2 - Quando a responsabilidade civil profissional do advogado se fundar na mera culpa, o montante da indemnização tem como limite máximo o correspondente ao fixado para o seguro referido no número anterior, devendo o advogado inscrever no seu papel timbrado a expressão «responsabilidade limitada».
3 - O disposto no número anterior não se aplica sempre que o advogado não cumpra o estabelecido no 1 ou declare não pretender qualquer limite para a sua responsabilidade civil profissional, caso em que beneficia sempre do seguro de responsabilidade profissional mínima de grupo de € 50 000, de que são titulares todos os advogados não suspensos. "
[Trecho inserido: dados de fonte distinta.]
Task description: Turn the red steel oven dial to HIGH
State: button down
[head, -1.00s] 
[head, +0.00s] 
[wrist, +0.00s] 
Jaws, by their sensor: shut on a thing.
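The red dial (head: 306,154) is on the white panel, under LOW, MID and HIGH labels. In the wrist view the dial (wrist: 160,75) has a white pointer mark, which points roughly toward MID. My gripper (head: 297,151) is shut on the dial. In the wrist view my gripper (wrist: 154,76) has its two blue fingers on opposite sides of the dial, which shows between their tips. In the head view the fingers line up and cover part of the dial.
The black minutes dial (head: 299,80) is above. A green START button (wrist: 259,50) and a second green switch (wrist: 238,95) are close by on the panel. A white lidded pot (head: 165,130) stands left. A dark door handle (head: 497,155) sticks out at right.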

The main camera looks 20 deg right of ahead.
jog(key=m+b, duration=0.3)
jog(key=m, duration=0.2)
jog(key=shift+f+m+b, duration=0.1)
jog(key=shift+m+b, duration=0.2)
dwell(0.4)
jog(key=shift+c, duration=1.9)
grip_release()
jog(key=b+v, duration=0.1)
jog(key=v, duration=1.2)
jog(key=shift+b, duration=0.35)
- Assim, é evidente que não foram respeitadas as normas jurídicas aplicáveis do EOA, substituindo-as pelas normas do C.C., que como lei geral terá que subordinar-se à lei especial.
- Se dúvidas pudessem existir o ponto nº 1 do sumário do douto Acórdão do TRC, proferido no proc. 231/10.5TBSAT.C1, obtido na Internet que se transcreve: " 1. Porque a obrigação do advogado para com o seu constituinte é uma obrigação de meios impositiva de uma actuação diligente e sagaz, porque a nossa lei consagrou a teoria da causalidade adequada na formulação negativa de Enneccerus-Lehman, existe, pelo menos na figura da perda de "chance', nexo de causalidade entre a sua decisão de prescindir das testemunhas e a improcedência da acção por falta de meios de prova"; esclarece-as, não sendo compatível com a "conclusão" do doutro tribunal a quo.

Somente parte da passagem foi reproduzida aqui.